Exercise objective:
Copy out the material below in full, but not its images.
# Start of Listing
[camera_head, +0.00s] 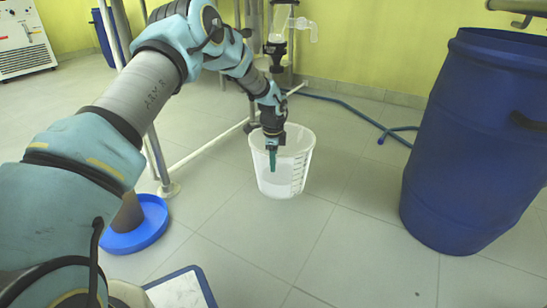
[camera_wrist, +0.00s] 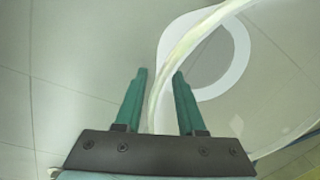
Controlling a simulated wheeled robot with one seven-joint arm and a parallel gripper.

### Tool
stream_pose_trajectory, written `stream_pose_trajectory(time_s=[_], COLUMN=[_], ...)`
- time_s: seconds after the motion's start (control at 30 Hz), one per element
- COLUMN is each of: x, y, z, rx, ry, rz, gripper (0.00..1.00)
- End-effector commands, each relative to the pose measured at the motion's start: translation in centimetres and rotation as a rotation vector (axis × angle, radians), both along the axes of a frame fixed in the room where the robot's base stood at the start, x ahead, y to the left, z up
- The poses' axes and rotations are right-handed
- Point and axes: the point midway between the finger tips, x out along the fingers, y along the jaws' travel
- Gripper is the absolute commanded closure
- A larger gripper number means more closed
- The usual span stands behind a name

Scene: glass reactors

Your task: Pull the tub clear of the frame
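The tub (camera_head: 291,181) is a white, translucent bucket with dark graduation marks, standing upright on the tiled floor. My gripper (camera_head: 272,160) points down at its near left rim in the head view. The metal frame (camera_head: 205,151) has a low rail and posts to the left of and behind the tub. My arm hides part of the frame.
A large blue drum (camera_head: 470,150) stands at the right. A blue hose (camera_head: 350,106) lies behind the tub. Glassware (camera_head: 279,25) hangs above it. The floor in front is largely clear.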

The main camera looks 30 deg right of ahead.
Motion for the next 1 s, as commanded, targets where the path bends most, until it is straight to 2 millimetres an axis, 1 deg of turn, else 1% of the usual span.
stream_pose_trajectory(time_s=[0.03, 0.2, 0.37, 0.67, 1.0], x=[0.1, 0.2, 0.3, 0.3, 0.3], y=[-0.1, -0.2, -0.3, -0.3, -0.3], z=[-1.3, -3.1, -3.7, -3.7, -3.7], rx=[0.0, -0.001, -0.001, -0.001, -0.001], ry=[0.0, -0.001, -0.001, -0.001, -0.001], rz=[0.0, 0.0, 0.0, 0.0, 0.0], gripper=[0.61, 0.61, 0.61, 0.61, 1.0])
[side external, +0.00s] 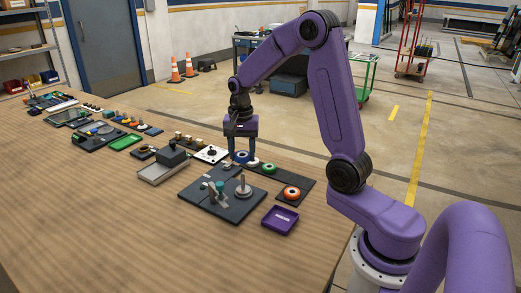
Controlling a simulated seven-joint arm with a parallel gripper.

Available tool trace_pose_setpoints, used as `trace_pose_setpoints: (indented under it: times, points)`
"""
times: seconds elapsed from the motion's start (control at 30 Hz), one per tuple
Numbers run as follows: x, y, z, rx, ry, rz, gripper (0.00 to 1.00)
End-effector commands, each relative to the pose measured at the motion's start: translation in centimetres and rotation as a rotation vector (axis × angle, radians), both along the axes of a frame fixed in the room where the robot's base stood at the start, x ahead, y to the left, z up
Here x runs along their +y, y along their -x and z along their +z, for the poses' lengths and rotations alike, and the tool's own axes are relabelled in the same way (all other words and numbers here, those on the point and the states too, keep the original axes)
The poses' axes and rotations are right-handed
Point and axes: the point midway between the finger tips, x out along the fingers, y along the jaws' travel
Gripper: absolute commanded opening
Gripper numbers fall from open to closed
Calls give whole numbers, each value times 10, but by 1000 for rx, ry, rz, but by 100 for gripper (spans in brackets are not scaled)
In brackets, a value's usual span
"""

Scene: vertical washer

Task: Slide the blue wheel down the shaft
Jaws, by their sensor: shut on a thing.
# End of Listing
Response:
[camera_head, +0.00s] 
[camera_wrist, +0.00s] 
Controlling a simulated wheeled robot with one seven-joint arm and a parallel gripper.

### Tool
stream_pose_trajectory, written `stream_pose_trajectory(time_s=[_], COLUMN=[_], ...)`
- time_s: seconds after the motion's start (control at 30 Hz), one per element
- COLUMN is each of: x, y, z, rx, ry, rz, gripper (0.00..1.00)
- End-effector commands, each relative to the pose measured at the motion's start: translation in centimetres and rotation as a rotation vector (axis × angle, radians), both along the axes of a frame fixed in the room where the robot's base stood at the start, x ahead, y to the left, z up
- The poses' axes and rotations are right-handed
- Point and axes: the point midway between the finger tips, x out along the fingers, y along the jaws' travel
- Gripper is the absolute commanded closure
- A larger gripper number means more closed
- The usual span stands behind a name

Scene: glass reactors

Your task: Pull the tub clear of the frame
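The tub (camera_head: 291,181) is a white, translucent bucket with dark graduation marks, standing upright on the tiled floor. My gripper (camera_head: 272,160) points down at its near left rim in the head view. The metal frame (camera_head: 205,151) has a low rail and posts to the left of and behind the tub. My arm hides part of the frame.
A large blue drum (camera_head: 470,150) stands at the right. A blue hose (camera_head: 350,106) lies behind the tub. Glassware (camera_head: 279,25) hangs above it. The floor in front is largely clear.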

The main camera looks 30 deg right of ahead.
Motion for the next 1 s, as commanded, targets where the path bends most, until it is straight to 2 millimetres an axis, 1 deg of turn, else 1% of the usual span.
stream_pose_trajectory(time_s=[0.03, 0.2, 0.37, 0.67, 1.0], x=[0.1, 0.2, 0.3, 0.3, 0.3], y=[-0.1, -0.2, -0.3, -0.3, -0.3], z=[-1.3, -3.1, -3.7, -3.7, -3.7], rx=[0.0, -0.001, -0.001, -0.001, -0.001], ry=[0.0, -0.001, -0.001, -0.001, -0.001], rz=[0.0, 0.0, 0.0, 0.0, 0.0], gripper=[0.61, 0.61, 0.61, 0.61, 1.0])
[side external, +0.00s] 
Controlling a simulated seven-joint arm with a parallel gripper.

Available tool trace_pose_setpoints, used as `trace_pose_setpoints: (indented under it: times, points)`
"""
times: seconds elapsed from the motion's start (control at 30 Hz), one per tuple
Numbers run as follows: x, y, z, rx, ry, rz, gripper (0.00 to 1.00)
End-effector commands, each relative to the pose measured at the motion's start: translation in centimetres and rotation as a rotation vector (axis × angle, radians), both along the axes of a frame fixed in the room where the robot's base stood at the start, x ahead, y to the left, z up
Here x runs along their +y, y along their -x and z along their +z, for the poses' lengths and rotations alike, and the tool's own axes are relabelled in the same way (all other words and numbers here, those on the point and the states too, keep the original axes)
The poses' axes and rotations are right-handed
Point and axes: the point midway between the finger tips, x out along the fingers, y along the jaws' travel
Gripper: absolute commanded opening
Gripper numbers fall from open to closed
Calls give whole numbers, each value times 10, but by 1000 for rx, ry, rz, but by 100 for gripper (spans in brackets are not scaled)
In brackets, a value's usual span
"""

Scene: vertical washer

Task: Slide the blue wheel down the shaft
Jaws, by their sensor: shut on a thing.

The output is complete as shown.